▸ **SHORT TASK**
Only the lines from the line containing "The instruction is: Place" to the line containing "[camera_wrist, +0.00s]", with both of those lines, are to be repeated exactly. Leave the images out.

▸ **DATA LISTING**
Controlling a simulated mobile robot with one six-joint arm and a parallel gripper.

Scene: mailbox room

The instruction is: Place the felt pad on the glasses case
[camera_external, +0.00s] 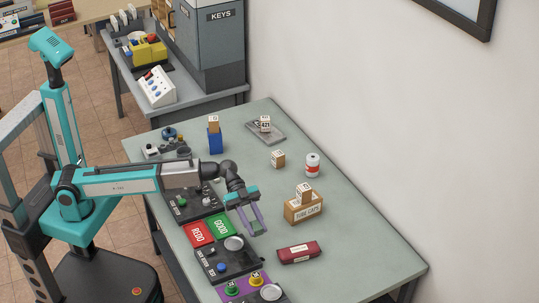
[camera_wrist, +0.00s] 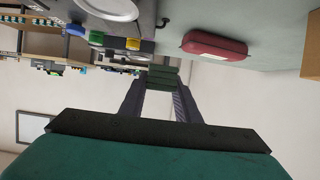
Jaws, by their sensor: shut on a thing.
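The glasses case (camera_external: 298,252) is a dark red, closed oblong case with a pale label, lying on the green-grey table. It also shows at the upper right of the wrist view (camera_wrist: 215,46). My gripper (camera_external: 253,228) is above the table, to the left of the case and a little farther back. Its fingers are shut on a small dark green piece, which I take for the felt pad (camera_wrist: 163,76). The pad sits between the fingertips, apart from the case. In the outside view the fingers partly hide it.
Left of the case are a dark panel (camera_external: 226,262) and red and green pads marked REDO (camera_external: 199,234) and GOOD (camera_external: 222,226). A wooden box (camera_external: 304,212) with a block on it stands behind the case. A red-white can (camera_external: 312,165) is farther back. The table right of the case is clear.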

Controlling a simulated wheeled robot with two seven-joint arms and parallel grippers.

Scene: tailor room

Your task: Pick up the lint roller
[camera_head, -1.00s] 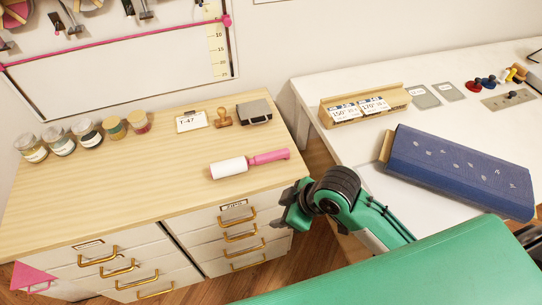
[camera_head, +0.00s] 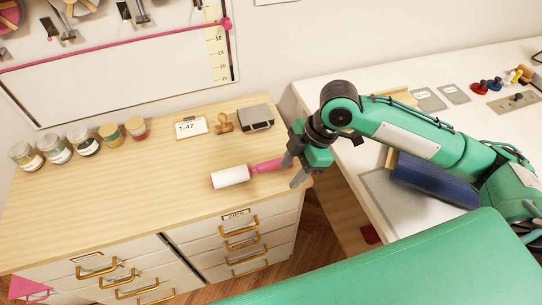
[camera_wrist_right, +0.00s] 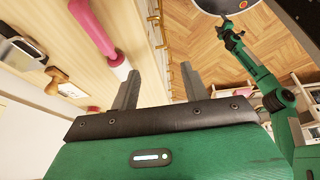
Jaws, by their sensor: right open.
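The lint roller has a white roll (camera_head: 230,176) and a pink handle (camera_head: 268,165). It lies on the wooden top of the drawer cabinet (camera_head: 130,195), near its right end. My right gripper (camera_head: 294,169) is open and empty at the handle's right end, over the cabinet's edge. In the right wrist view the handle (camera_wrist_right: 92,25) and part of the roll (camera_wrist_right: 121,70) lie left of my open fingers (camera_wrist_right: 160,85), not between them. A green arm with a dark gripper (camera_wrist_right: 230,36), apparently my left, shows small there; its jaws are unclear.
Several jars (camera_head: 83,140) stand at the cabinet's back left. A card (camera_head: 191,127), a wooden stamp (camera_head: 223,122) and a grey case (camera_head: 256,117) sit behind the roller. A white table (camera_head: 350,160) with a blue bolster (camera_head: 435,182) is at right. The cabinet's front top is clear.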

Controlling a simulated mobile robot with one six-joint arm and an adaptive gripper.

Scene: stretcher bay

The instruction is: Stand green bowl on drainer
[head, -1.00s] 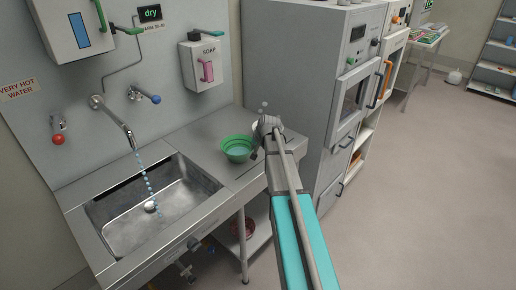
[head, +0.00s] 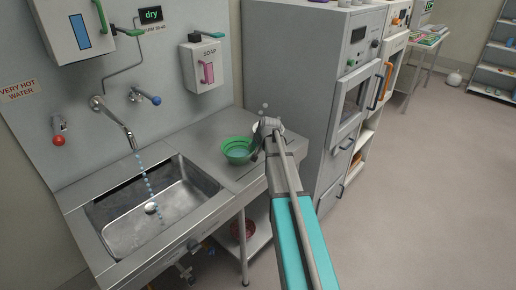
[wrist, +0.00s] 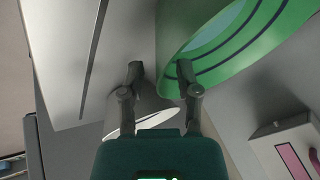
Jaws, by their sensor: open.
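The green bowl (head: 236,151) stands upright on the steel counter (head: 205,138) to the right of the sink, with a bluish inside. I cannot make out a separate drainer there. My gripper (head: 262,140) is just right of the bowl in the head view, partly hidden by my own wrist. In the wrist view my gripper (wrist: 160,72) is open, its two fingers apart. The bowl (wrist: 245,55) fills the upper right there, and the right finger overlaps its edge. I cannot tell whether they touch. Nothing shows held between the fingers.
The sink (head: 150,208) lies left of the bowl, with water running from the tap (head: 121,125). The soap dispenser (head: 202,68) hangs on the wall behind. A tall grey cabinet (head: 290,75) stands close right. A white curved rim (wrist: 145,122) shows near my gripper.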

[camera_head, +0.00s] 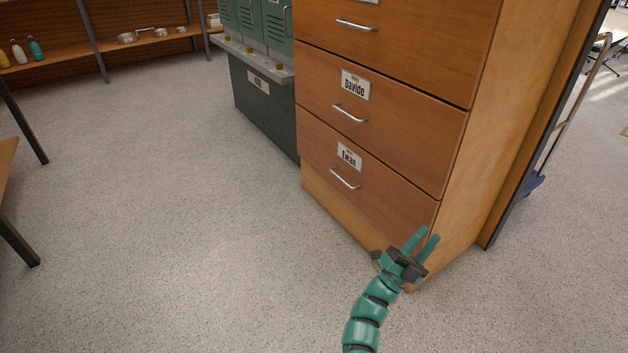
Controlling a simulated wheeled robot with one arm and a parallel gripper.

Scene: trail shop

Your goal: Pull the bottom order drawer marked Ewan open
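The bottom drawer marked Ewan (385,190) is the lowest in a tall wooden cabinet and looks closed, flush with the front. Its white label (349,156) sits above a silver bar handle (345,178). My gripper (425,237) is at the cabinet's lower right, below and to the right of the handle and apart from it. Its two green fingers point up and are spread, with nothing between them. It covers part of the drawer's lower right corner and the cabinet base.
The drawer marked Davide (390,125) is directly above, also closed. Green lockers on a dark bench (262,105) stand left of the cabinet. A trolley (535,180) is at the right. Shelves line the back left. The floor (200,220) before the drawers is clear.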

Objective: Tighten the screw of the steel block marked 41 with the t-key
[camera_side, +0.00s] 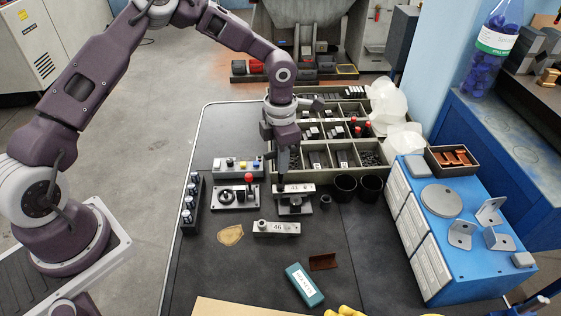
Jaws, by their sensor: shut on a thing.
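The steel block marked 41 (303,189) lies on the dark bench mat, on top of a dark fixture with metal parts below it. My gripper (281,174) points straight down over the left end of this block. It is shut on a thin dark tool, which I take for the t-key (281,184). Only a small part of the tool shows below the fingers, at the block's left end. The picture is too small to tell whether its tip sits in the screw. The screw itself is hidden.
A second steel block marked 46 (284,228) lies nearer the camera. A joystick panel (238,197) is to the left, and two black cups (357,188) are to the right. Sectioned trays (330,172) stand behind.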

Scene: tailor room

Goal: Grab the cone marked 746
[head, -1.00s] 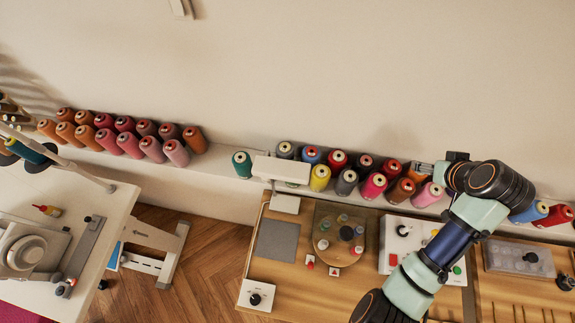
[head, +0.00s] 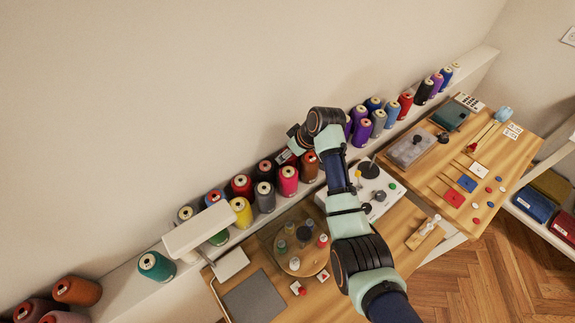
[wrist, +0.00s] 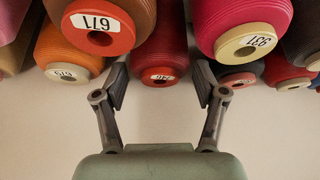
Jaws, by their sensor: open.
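In the wrist view a reddish-brown cone (wrist: 161,48) with a red end shows between the two fingers of my gripper (wrist: 160,76). Its small white label is upside down and partly blurred; it looks like 746. My gripper is open, with one finger on each side of this cone's end and nothing visibly clamped. In the head view my gripper (head: 285,157) is at the shelf behind the cones, partly hidden by my wrist. Which cone there carries the label cannot be told.
Neighbouring cones crowd the fingers: a red-brown one marked 671 (wrist: 100,28), an orange one (wrist: 68,52) and a pink one (wrist: 240,25). The shelf holds more cones, including yellow (head: 241,211) and teal (head: 156,266). A white lamp head (head: 199,229) stands in front.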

▸ **SOLUTION TO THIS EXERCISE**
The instruction is: Place the felt pad on the glasses case
[camera_external, +0.00s] 
[camera_wrist, +0.00s] 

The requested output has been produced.